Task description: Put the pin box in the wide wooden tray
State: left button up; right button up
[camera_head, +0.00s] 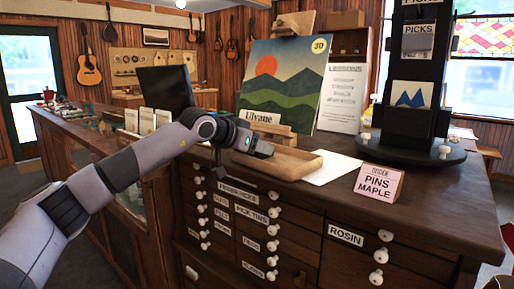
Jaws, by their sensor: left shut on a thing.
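The wide wooden tray (304,165) is light brown and shallow, and sits on the dark wooden counter. My left gripper (262,149) reaches in from the left, over the tray's left part. It is shut on a small thing at its fingertips, which looks like the pin box. The gripper hides most of that thing, and I cannot tell whether it touches the tray. A small card on the counter to the right reads "ORDER PINS MAPLE" (379,183). My right gripper is not in view.
A white sheet (330,169) lies right of the tray. A black display stand (414,110) rises at the back right. A mountain picture (283,82) and a "Ulyane" sign (262,117) stand behind the tray. Labelled drawers with white knobs (274,195) fill the counter's front.

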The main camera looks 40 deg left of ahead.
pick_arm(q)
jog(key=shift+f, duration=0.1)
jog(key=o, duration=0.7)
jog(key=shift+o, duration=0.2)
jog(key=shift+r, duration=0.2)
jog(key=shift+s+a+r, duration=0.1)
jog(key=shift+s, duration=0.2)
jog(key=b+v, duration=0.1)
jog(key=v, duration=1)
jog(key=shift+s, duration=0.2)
※ ※ ※
Required work:
Quote the data exactly, leaving every image out of the copy.

Task result:
Task description: Put the pin box in the wide wooden tray
State: left button up; right button up
[camera_head, +0.00s] 
Jaws, by their sensor: left shut on a thing.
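The wide wooden tray (304,165) is light brown and shallow, and sits on the dark wooden counter. My left gripper (262,149) reaches in from the left, over the tray's left part. It is shut on a small thing at its fingertips, which looks like the pin box. The gripper hides most of that thing, and I cannot tell whether it touches the tray. A small card on the counter to the right reads "ORDER PINS MAPLE" (379,183). My right gripper is not in view.
A white sheet (330,169) lies right of the tray. A black display stand (414,110) rises at the back right. A mountain picture (283,82) and a "Ulyane" sign (262,117) stand behind the tray. Labelled drawers with white knobs (274,195) fill the counter's front.

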The main camera looks 40 deg left of ahead.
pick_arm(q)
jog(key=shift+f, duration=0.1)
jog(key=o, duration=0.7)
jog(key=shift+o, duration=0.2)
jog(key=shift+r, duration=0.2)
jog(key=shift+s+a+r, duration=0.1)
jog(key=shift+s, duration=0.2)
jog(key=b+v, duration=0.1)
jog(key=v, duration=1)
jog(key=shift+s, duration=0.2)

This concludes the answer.